Strong state, weak will: India’s deafening silence on UN resolution on LGBT
Silence on UN resolution suggests the government views the violation of LGBT people’s rights as not an important-enough issue.Updated: Jul 01, 2016, 19:47 IST
The United Nations passed a historic resolution late on Thursday to set up a first-of-its-kind watchdog against violence and discrimination on the basis of gender identity (GI) and sexual orientation(SO).
The so-called SOGI expert will coordinate with countries to mitigate oppressive gender and sexuality practices, a move that experts hail as for the first time, the world body is emphatically saying Lesbian, Gay, Bisexual and Transgender people undeniably have human rights that cannot be violated.
India abstained from the vote despite having a prominent voice on the 47-nation human rights council that was voting on the issue.
In not backing the resolution, New Delhi joined a clutch of African countries with a history of violence against gender and sexuality minorities, Bangladesh, where LGBT activists were hacked to death two months ago and Saudi Arabia, where human rights violations regularly make international headlines.

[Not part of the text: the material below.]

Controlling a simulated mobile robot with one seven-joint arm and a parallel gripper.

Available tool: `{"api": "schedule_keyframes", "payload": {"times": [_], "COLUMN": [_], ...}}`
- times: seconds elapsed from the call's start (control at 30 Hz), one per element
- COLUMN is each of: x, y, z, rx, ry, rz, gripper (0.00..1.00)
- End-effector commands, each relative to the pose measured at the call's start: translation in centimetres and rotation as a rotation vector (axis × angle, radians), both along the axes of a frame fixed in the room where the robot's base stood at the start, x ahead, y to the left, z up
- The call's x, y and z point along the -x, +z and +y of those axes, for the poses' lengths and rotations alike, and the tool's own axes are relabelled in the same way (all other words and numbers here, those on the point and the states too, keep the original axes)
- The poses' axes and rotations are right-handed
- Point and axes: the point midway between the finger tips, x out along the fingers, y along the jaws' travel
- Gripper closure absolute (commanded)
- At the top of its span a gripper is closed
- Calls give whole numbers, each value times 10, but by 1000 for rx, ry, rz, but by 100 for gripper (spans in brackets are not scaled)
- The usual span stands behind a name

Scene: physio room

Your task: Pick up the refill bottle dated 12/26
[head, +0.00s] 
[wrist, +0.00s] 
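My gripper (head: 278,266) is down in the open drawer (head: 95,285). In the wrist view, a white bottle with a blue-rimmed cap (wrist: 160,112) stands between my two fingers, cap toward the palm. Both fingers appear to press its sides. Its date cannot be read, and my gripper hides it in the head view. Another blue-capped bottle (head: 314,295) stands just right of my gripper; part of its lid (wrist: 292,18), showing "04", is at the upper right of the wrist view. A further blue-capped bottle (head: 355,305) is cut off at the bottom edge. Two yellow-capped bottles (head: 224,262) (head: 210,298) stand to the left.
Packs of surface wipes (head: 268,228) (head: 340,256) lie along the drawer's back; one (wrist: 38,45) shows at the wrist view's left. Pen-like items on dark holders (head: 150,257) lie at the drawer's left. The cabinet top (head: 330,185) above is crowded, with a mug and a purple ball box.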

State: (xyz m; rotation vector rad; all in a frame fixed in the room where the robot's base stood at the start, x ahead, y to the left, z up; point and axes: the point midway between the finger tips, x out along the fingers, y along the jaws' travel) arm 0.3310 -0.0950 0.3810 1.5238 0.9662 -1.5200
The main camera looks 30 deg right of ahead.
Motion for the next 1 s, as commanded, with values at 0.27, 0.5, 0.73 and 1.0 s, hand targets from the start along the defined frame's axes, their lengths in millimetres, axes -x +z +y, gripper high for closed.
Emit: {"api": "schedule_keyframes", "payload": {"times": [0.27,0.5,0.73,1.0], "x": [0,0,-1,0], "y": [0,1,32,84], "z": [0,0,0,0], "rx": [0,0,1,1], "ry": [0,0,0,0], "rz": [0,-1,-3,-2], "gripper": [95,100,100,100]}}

The abstention made clear two things. One, that the government doesn’t see its LGBT population as equal citizens and views the violence faced by them as a non-issue. This is part of a broader pattern that has seen the Narendra Modi government not back any LGBT-friendly resolution in the UN in its two years in power.

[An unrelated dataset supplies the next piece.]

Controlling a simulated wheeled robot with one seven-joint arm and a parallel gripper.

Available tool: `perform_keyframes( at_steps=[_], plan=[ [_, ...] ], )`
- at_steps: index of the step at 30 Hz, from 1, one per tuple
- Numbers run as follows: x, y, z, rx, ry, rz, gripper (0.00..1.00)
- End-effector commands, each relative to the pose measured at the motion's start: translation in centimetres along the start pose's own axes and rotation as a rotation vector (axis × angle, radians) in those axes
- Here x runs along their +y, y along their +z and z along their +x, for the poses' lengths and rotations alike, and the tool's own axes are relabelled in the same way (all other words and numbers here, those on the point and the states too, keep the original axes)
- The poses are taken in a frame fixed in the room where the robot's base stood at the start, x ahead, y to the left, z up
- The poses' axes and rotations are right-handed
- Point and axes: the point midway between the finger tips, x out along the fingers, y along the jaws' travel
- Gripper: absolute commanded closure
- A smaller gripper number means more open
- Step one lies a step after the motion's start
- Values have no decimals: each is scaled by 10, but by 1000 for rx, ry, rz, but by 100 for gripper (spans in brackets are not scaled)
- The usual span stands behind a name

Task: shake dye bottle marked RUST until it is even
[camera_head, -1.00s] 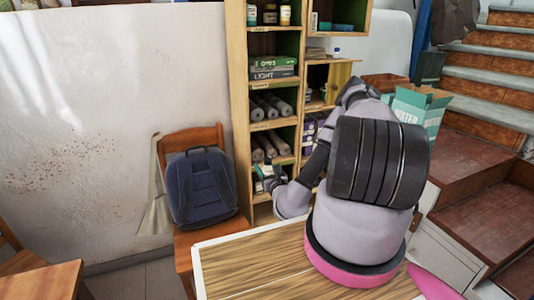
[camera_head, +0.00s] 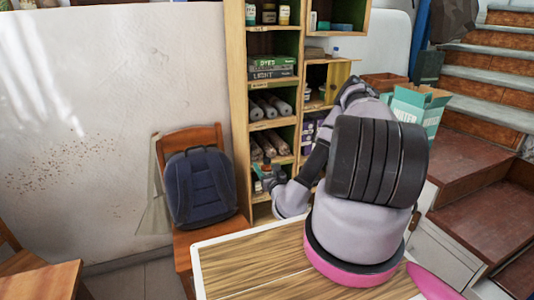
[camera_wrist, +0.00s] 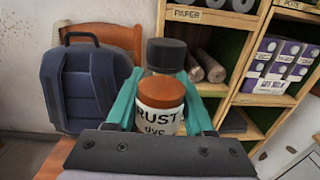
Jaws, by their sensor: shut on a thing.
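The dye bottle (camera_wrist: 161,105) has a dark cap, a rust-orange shoulder and a white label reading "RUST dye". In the wrist view it stands upright in the picture between the teal fingers of my gripper (camera_wrist: 158,92), which is shut on it. The lower part of the bottle is hidden behind the gripper body. In the head view my gripper (camera_head: 270,178) is small and holds the bottle in the air in front of the lower shelves. Whether the dye inside is even cannot be seen.
A tall wooden shelf (camera_head: 238,110) with books, rolls and jars stands close behind my gripper. A chair (camera_head: 205,137) with a blue backpack (camera_head: 199,188) is to its left. A wooden table (camera_head: 255,262) lies in front. Stairs (camera_head: 495,88) and a teal box (camera_head: 418,108) are at right.

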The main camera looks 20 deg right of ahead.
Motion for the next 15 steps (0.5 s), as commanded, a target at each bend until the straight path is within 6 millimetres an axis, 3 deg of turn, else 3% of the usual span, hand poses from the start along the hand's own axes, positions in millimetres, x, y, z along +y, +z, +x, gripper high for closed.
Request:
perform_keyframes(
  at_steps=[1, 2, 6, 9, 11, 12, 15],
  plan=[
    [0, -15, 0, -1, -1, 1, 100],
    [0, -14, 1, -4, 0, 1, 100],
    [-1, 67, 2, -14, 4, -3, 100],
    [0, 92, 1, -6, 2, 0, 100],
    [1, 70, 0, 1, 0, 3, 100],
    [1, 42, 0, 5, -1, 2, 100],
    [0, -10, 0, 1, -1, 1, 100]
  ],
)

In September 2014, India abstained on a resolution on sexual orientation and gender identity at the human rights council. In March 2015, India joined Russia, Pakistan and Saudi Arabia against extending marital benefits to same-sex couples.
India’s lack of participation in the vote is dispiriting for the country’s sexual and gender minorities as it comes close on the heels of the prime minister refusing to acknowledge that the victims of the Orlando massacre last months were LGBT people, while expressing sadness about the worst mass-shooting incident in recent history.
The vote betrays the confusion within the ruling party on Section 377that criminalises LGBT lives and is a blot on India’s human rights record. While prominent ministers such as Arun Jaitley have spoken out in favour of repealing the colonial-era law, the government has appeared mostly quiet on the matter.
The silence suggests the government views the violation of LGBT people’s rights as not an important-enough issue despite mounting evidence of rampant bullying, harassment and discrimination meted out to these communities in their homes, offices, schools, colleges and public spaces. Even progressive judicial verdicts on extending benefits to the vulnerable transgender community have met with stonewalling clarifications and poor implementation.
The second conclusion from the abstention is that India now doesn’t view human rights as a legitimate ground to command global power and respect. The LGBT vote came days after India’s failed bid for entry into the Nuclear Suppliers Group. The SOGI resolution offered a chance for India to assume a leadership role on an issue with international focus but New Delhi chose the safer option of not getting involved.
Contrast India’s response to that of Mexico that marshaled the resolution through numerous hostile amendments and spoke out in length on the necessity of a watchdog to protect LGBT rights, no doubt motivated by the murder of seven people at a gay bar in May. Or to the decisions taken by a newly independent India under prime minister Jawaharlal Nehru that made strong strides to be recognised as a prominent voice on human rights and non-violence.
The final vote tally showed India breaking away from countries such as France, Germany, United Kingdom and many Latin American nations, exposing the fact that New Delhi’s loud proclamations about being an international player didn’t extend to the human rights arena. But India voted in favour of at least two amendments that restricted the scope of the watchdog, betraying what the country’s intention was.
For decades now, India has claimed to be a global power on the back of its resurgent economy and south Asian heft. The proclamations have become louder after Modi assumed office with rock-star shows in many foreign countries he has visited since 2014. India has launched several high-profile initiatives and Modi’s supporters say a renewed global respect for the country has been one of the prime minister’s biggest achievements.
But becoming a global superpower is impossible only on the back of one’s economic agenda unless we start to realise that our human rights record also play a factor in how the world views us. Spiralling violence against minorities, Dalits and women and a silence on the oppression of LGBT people can only hinder India’s aspirations to be taken as a strong global player.
India is in dubious company because of Section 377 and is among a handful of countries that criminalise LGBT lives, a fact that cannot be brushed under the diplomatic carpet.
Going forward, countries are supposed to cooperate with the UN watchdog, facilitate reports and fact-findings and consider recommendations to end violence and discrimination. One can only hope India will treat these steps with maturity and work towards recognizing the rights of its LGBT citizens, while not dismissing legitimate international criticism of its laws such as Section 377. In doing so is the only way India can truly assume global significance.